Risk Management: Seeing the Forest Through the Trees
I have the privilege of spending a few hours every Wednesday morning with an incredible group of women business owners. I have learned so much from them, including how to dashboard, measure, market/brand, face challenges and “wrastle” demons. At least once a year I share 20 minutes of legal “stuff” that I think will help them. Coming up with a topic isn’t always easy because their businesses are all wildly different. However, risk is a common denominator in business so I recently decided to address it.
I don’t know about you but I like my business risk on the calculated side. It’s why I’m a better lawyer than a black jack player. It’s also why my material rewards are likely to be more measured than some of my more entrepreneurial clients.
Big Risk = Big Reward
The “nothing to worry about” folks are the same ones who claim their lawyers stay up at night dreaming of scenarios that won’t possibly happen. Sorry but that is only partially true.
The sad fact is that those lawyer “dreams” are usually very real scenarios that have actually happened to some poor business or individual. When I’m helping a client assess risk it really doesn’t matter if we are talking about taking on investment, starting a business with a partner, buying or selling their business, a joint venture or entering into an exclusive manufacturing relationship.
If there is some kind of interdependence, keep a keen eye on the following:
Corporation or individual, we just don’t like to talk about it. It’s unseemly. It’s also really risky. If we don’t carefully walk through scenarios and spell out contingencies the wheels come off when the reality is different than the expectation. What if there isn’t enough revenue. What happens if there is too much? You simply can’t be squeamish about discussing money.
You know what we like talking about even less than money? Big mistake. Taxes drive deals and distributions. Don’t make assumptions. Spell. It. Out.
Roles, Responsibilities, Decisions
Who does what is a common source of misunderstandings in interdependent relationships. If you don’t take the time to really carefully think it through and get it on paper prepare for unfulfilled expectations, simmering hostility, brown stuff hitting the fan. Not worth it. Even with a good paper trail this may happen but it is less likely.
IP (Intellectual Property)/Proprietary and Confidential Information
If I had a dollar for every time I asked a business (doesn’t matter what the context) if they have IP and they say no and then they tell me about the neat proprietary software they use to run their business. I hate to shout but …EVERY BUSINESS HAS IP!! IP is not just a patent. Trademarks (common law or registered), your packaging (tradedress), customer lists, operations manuals, methods, processes, trade secrets, your marketing brochure (copyright) —they are all IP and even if they don’t rise to that distinction, they are proprietary and confidential and need to be protected. If you are lending any IP to another business or they are borrowing yours and paying you money (royalty), you need licensing language. And, if you are creating a product with someone else who owns it or has the rights to it, what happens if you split up? What about work you or your employees did on that product? Don’t leave that swinging in the breeze.

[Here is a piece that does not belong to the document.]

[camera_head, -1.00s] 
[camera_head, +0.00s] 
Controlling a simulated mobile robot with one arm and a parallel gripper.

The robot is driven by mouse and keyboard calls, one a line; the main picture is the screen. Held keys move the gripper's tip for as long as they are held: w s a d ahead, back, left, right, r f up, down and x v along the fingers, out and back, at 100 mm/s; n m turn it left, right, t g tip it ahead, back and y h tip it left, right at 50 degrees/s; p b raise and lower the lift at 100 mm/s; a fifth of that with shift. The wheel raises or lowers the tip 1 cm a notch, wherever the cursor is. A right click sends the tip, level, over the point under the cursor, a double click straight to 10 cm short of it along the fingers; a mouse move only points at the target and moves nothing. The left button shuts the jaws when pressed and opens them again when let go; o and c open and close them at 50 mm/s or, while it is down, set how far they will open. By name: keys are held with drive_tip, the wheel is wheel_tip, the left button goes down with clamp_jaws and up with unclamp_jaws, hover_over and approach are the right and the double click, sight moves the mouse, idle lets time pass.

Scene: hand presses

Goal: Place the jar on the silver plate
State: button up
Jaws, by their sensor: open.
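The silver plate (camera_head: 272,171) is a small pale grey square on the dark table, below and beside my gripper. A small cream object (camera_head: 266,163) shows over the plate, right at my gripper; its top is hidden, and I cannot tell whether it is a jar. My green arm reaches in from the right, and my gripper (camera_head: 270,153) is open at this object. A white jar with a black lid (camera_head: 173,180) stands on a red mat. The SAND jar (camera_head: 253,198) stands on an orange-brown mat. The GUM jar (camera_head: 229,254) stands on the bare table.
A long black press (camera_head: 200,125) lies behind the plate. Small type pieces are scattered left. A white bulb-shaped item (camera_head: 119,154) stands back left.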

Death, Disability, Divorce. Life happens. Particularly in contracts or relationships where you are banking on an individual for his or her performance, you have to discuss “what ifs”. I admit this may be even less pleasant then talking about taxes but if you don’t, you may wake up one day with the nasty ex of your biggest shareholder sitting across the table from you instead of the shareholder. This is preventable pain.
I am a fan of putting a mechanism in agreements that roadblocks anyone from “going nuclear” right off the bat. It can be an advisory board member, business folks or an outside mediator. It really doesn’t matter who it is but that mediator can inject a little sense into the process. A lawsuit should not be the first stop when something goes sideways. Make a commitment to at least try another option. I guarantee that if you do, you will have a better result than firing another shot over the bow. There are exceptions to this of course and protecting your intellectual property is one of them.
The part of the risk ledger that your lawyer doesn’t know unless you tell her or him are:
The business drivers that are propelling you to make a decision.
The outcome you are trying to achieve.
What keeps you up at night?
These aren’t filler questions. They are critical pieces of information. The failure to vet these fully could cost you a ton in the long run.